Singleton and Brown said they were never pre-approved for a loan, and the News 4 I-Team found they're not alone. According to federal mortgage data compiled under the Home Mortgage Disclosure Act, TBI hasn't pre-approved a loan in the last five reported years.
But the company's financial statements to the U.S. Securities and Exchange Commission show it reported more than $125 million in revenue since 2006 by seizing down payments from cancelled contracts. A 2011 class-action lawsuit filed against the company in Maryland even alleged Toll Brothers made more money canceling contracts than selling houses after the housing market collapsed. Toll Brothers settled that lawsuit, but neither side would comment on the terms of the settlement.
In a statement, Toll Brothers told the News4 I-Team, "In each of these instances, we retained the original buyer's deposit to mitigate the actual losses we incurred" but "only after many attempts to work with those buyers to save their deals.
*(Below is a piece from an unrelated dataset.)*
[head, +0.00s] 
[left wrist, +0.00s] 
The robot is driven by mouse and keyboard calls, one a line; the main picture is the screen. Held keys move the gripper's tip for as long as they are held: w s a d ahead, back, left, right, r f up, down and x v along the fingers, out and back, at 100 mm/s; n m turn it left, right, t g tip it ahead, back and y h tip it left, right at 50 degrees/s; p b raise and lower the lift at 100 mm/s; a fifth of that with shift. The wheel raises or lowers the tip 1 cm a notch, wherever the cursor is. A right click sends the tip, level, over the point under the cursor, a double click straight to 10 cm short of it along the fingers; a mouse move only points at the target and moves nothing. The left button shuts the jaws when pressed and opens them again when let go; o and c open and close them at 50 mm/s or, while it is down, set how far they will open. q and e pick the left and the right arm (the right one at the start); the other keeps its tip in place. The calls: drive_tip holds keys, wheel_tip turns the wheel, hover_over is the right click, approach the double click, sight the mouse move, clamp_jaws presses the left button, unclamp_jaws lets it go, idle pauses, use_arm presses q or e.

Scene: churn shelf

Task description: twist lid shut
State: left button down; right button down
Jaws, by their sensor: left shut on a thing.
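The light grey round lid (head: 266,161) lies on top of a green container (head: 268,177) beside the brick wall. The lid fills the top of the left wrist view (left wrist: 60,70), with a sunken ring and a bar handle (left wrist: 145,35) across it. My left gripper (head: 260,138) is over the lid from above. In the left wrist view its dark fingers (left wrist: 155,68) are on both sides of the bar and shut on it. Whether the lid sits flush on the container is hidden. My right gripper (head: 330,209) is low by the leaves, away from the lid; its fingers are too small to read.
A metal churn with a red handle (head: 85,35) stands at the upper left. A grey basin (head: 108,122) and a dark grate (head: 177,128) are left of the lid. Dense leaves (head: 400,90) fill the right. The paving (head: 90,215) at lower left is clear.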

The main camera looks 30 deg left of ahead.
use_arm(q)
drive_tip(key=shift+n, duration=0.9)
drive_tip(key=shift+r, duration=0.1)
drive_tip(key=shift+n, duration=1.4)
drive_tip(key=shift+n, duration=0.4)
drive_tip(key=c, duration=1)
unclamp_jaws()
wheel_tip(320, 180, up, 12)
Ultimately, the retained deposits were not enough to cover those losses." Toll Brothers also said the revenue from those deposits were "gross amounts [that] do not reflect the losses that the company actually sustained."
"A Little Rough on Consumers"
Pennsylvania-based real estate lawyer Jim Tupitza told the News4 I-Team he sees cases like this "all the time" -- customers who think a Toll Brothers contract will allow them to recover their down payments if they can't get a mortgage or close on their home, when that's not actually the case.
Tupitza said it all boils down to the "Mortgage Application" paragraph of the Toll Brothers contract, which he said is one of the most confusing contracts in the business.
"If you read it," said Tupitza, "you will think it says one thing. But if you diagram the sentence like you learned in high school English, you'll realize it doesn't say that at all."
"I think it's a little rough on consumers," Tupitza said.
In its statement, Toll Brothers said, "Our success drives from selling homes to buyers who actually close, not retaining deposits from people who don't," and "...we commit valuable land and invest hundreds of thousands of dollars and resources" into its custom homes.
Tupitza said he’s gotten down payments back for his clients. But the legal process, which must go through arbitration according to the Toll Brothers contract, can also be just as costly.
"My client blew through $45,000 in legal fees," Tupitza told News4, "to get back about $40,000 in deposits."
How to Protect Yourself
Both Edward Singleton and Tarshia Brown have contacted their local governments in hopes of getting their down payments back.
Jim Tupitza said whether seeking a home with Toll Brothers or any custom builder, buyers should always seek legal advice first. He also said securing the mortgage before signing a contract, or even walking into a sales office, is key.
"You're making the biggest investment you will ever make in your life," Tupitza said. "And you're stepping near the biggest mistake you could make in your life."